Bush himself used a similar fallacy when he said that SS was a bad deal for African-Americans because they had shorter life expectancies than caucasians. At age 65, the difference is 18.2 years for caucasians and 16.6 years for African-Americans. By that logic, t’s just as much of a bad deal for men (19.5 for women, 16.6 for men).

I don’t know what you believe, but I strongly suspect that the opinion is not well qualified.

That is a statement of beleif wholly and completely without meaning. If I change the last two words of your statement from “trust fund” to "banana boat, (or to anything else,) the actual meaning of your statement has not changed at all.

I understand. It’s an objectionable statement due to its unpleasantness. Your objection has no bearing on the fact that it is literally true.
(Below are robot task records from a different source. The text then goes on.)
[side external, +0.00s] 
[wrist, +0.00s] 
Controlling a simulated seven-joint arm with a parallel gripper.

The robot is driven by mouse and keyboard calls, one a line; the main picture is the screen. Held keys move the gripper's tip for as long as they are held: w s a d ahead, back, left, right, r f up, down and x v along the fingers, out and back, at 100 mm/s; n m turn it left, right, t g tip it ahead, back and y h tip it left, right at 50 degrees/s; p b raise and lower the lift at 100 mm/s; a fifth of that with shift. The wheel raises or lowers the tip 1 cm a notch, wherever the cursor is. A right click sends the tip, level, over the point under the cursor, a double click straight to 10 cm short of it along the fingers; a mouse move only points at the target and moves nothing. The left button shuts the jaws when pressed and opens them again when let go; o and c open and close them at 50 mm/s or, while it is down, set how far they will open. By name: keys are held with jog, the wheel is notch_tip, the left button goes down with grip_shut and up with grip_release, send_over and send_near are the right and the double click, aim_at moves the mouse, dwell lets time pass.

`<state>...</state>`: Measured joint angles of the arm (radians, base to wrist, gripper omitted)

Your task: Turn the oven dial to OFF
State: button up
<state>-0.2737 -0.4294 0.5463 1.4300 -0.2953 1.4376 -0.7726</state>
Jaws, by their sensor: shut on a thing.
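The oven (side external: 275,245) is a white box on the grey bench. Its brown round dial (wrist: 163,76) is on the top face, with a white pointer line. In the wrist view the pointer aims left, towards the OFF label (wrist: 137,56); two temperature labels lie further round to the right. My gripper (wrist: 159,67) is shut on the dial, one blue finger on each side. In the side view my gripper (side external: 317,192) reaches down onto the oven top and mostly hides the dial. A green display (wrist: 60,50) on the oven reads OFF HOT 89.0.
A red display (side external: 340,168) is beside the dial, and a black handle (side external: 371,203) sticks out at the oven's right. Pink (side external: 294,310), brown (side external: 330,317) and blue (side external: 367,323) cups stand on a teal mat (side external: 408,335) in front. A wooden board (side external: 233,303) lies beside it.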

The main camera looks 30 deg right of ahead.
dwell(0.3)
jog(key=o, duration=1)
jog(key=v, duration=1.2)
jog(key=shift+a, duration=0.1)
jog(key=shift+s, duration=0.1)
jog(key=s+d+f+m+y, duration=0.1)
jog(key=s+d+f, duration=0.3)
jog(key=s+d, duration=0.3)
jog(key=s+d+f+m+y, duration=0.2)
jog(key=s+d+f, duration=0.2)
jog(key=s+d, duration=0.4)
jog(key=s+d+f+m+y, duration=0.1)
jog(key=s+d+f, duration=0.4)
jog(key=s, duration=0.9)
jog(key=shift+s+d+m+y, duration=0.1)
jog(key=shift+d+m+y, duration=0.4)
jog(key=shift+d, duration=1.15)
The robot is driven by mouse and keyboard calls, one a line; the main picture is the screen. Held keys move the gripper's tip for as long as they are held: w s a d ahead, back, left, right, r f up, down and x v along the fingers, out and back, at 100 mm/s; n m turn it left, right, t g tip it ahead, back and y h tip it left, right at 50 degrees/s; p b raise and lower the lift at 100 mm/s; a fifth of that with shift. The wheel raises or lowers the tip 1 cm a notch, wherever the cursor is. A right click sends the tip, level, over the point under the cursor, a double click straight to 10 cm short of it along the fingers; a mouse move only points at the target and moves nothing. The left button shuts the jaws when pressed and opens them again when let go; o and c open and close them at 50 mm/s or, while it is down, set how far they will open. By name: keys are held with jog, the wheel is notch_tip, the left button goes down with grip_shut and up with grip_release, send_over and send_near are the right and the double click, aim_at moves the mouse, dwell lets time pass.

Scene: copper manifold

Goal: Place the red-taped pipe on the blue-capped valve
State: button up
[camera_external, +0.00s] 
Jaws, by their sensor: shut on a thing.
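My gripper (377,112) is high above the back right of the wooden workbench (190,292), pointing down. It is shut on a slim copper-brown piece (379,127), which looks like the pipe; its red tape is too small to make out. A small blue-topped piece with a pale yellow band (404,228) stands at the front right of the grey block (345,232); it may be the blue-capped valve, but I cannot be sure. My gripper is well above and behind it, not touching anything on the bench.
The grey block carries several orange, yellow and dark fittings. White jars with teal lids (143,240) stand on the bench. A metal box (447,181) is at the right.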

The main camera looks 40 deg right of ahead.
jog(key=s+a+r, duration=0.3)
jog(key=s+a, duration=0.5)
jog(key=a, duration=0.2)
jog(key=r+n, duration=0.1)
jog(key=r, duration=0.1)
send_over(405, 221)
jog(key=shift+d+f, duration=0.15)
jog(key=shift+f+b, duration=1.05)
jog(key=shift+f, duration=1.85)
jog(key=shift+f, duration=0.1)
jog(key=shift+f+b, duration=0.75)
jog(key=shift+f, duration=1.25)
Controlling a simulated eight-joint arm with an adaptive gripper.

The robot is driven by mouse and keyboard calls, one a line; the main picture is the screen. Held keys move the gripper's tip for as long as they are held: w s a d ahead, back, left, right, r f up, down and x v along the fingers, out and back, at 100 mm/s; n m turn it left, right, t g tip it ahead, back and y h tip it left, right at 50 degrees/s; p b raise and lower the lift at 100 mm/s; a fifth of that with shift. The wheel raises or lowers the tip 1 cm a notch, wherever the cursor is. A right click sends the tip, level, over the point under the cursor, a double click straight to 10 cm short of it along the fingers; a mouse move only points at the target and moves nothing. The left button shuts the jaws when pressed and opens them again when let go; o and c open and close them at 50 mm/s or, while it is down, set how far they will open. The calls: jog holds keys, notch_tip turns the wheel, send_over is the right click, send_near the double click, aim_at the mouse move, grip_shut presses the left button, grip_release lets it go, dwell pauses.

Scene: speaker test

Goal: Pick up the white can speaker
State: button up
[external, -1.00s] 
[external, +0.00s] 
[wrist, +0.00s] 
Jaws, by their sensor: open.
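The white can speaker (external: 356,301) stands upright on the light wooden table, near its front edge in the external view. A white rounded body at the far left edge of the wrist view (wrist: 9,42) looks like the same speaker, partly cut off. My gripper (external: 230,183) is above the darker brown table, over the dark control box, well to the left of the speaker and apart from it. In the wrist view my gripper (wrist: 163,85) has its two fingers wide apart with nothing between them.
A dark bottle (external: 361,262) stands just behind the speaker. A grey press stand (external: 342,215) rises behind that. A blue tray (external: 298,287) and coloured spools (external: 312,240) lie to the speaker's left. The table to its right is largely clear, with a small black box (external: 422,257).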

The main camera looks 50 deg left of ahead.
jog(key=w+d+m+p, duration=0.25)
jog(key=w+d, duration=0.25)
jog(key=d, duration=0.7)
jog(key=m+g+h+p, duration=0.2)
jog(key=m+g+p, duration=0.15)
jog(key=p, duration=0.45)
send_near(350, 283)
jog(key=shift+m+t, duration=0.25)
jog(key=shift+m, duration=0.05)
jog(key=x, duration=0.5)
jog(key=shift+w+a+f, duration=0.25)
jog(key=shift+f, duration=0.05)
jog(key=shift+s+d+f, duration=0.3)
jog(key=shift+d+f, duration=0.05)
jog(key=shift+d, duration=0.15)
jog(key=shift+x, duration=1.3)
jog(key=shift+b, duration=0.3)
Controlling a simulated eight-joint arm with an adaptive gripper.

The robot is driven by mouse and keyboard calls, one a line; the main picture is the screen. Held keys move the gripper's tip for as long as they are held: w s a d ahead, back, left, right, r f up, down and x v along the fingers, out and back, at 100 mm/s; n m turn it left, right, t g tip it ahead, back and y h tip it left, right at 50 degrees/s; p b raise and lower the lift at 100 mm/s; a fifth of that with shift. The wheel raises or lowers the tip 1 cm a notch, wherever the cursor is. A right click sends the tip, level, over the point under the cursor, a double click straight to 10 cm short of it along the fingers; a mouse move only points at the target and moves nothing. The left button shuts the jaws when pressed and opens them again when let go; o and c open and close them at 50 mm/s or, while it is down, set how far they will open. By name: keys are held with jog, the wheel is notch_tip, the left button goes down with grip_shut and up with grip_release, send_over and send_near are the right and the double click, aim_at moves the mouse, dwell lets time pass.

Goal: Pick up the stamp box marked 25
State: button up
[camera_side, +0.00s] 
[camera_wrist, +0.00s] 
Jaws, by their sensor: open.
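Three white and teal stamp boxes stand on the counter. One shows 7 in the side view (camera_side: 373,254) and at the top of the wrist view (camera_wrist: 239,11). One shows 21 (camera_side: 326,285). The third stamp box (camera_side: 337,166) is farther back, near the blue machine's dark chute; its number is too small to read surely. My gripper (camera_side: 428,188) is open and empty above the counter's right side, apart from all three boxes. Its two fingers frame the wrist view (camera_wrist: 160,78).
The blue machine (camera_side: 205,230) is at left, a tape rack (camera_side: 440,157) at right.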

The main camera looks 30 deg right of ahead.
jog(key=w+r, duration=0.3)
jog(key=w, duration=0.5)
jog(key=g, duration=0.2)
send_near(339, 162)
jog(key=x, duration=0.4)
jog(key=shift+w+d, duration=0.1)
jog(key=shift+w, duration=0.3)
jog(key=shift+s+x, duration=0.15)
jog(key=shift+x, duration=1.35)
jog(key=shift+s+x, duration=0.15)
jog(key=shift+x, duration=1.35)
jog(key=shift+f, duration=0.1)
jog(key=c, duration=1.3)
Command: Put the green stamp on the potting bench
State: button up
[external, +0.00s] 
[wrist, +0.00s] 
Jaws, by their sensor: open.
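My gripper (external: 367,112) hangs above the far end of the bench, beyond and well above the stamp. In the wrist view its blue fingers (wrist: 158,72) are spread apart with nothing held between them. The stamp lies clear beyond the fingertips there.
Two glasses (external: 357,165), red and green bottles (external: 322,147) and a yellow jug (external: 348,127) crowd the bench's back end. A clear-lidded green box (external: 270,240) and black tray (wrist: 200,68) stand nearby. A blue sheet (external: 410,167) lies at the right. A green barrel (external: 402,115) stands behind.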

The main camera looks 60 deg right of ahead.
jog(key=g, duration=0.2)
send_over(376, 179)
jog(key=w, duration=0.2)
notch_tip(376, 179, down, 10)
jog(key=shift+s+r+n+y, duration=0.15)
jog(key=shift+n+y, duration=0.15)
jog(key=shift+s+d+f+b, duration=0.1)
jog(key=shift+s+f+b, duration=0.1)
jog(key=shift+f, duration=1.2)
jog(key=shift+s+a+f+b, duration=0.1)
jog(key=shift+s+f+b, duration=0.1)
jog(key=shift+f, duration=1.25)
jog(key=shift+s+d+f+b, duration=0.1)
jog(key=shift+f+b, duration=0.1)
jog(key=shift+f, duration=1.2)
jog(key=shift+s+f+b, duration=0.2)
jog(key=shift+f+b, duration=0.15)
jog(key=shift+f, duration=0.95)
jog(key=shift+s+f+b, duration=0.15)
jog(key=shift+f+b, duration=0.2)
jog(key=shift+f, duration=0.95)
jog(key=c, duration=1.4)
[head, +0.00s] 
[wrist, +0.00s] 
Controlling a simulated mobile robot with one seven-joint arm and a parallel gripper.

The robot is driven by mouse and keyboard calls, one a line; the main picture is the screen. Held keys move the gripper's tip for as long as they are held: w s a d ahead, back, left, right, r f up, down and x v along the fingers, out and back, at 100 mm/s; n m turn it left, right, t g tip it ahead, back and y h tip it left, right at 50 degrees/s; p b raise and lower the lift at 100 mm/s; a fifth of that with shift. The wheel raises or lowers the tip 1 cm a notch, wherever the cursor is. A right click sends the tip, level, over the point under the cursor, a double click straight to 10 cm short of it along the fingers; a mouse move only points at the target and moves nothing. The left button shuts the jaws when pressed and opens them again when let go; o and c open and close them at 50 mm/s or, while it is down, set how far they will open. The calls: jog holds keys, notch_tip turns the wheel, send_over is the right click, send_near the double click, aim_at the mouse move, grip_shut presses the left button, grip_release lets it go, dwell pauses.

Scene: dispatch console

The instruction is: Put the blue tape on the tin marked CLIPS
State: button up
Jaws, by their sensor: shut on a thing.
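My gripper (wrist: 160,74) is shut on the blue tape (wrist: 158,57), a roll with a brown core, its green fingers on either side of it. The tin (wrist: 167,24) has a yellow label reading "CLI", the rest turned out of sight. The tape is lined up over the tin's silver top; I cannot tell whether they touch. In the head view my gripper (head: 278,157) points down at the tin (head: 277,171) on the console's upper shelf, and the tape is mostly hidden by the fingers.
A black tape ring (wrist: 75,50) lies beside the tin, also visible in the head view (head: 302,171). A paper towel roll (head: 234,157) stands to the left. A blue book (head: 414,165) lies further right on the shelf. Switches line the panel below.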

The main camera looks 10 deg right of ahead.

All money is not the same. Money has a time value. Money is fungible. It is exchangeable. That is what makes it money. The government has used the present value of this money and exchanged (spent) it. What you have left has no present value, nor is it fungible. What is left is not money. It fulfills none of the qualifications of it.

The hypotheticality is not a matter of opinion. It is a statement of fact. I have tried to be very careful to seperate my opinions from facts in this discussion.
As for the worth of my opinion on this subject? You’d have to ask those who pay for it. It’s a large part of what I do for a living, and I speak professionally on these and related subjects in the course of my business.

I felt I was on pretty solid ground heading into this discussion. I’ve studied this issue a fair bit, and was confident what I knew about it was correct.

I still think I’m right, of course, but I’m now quite aware that my information on the subject, though right, is somewhat cursory.

So it was a real pleasure reading your information, Scylla. I learned a lot. It is quite nice to find real experts in discussions here.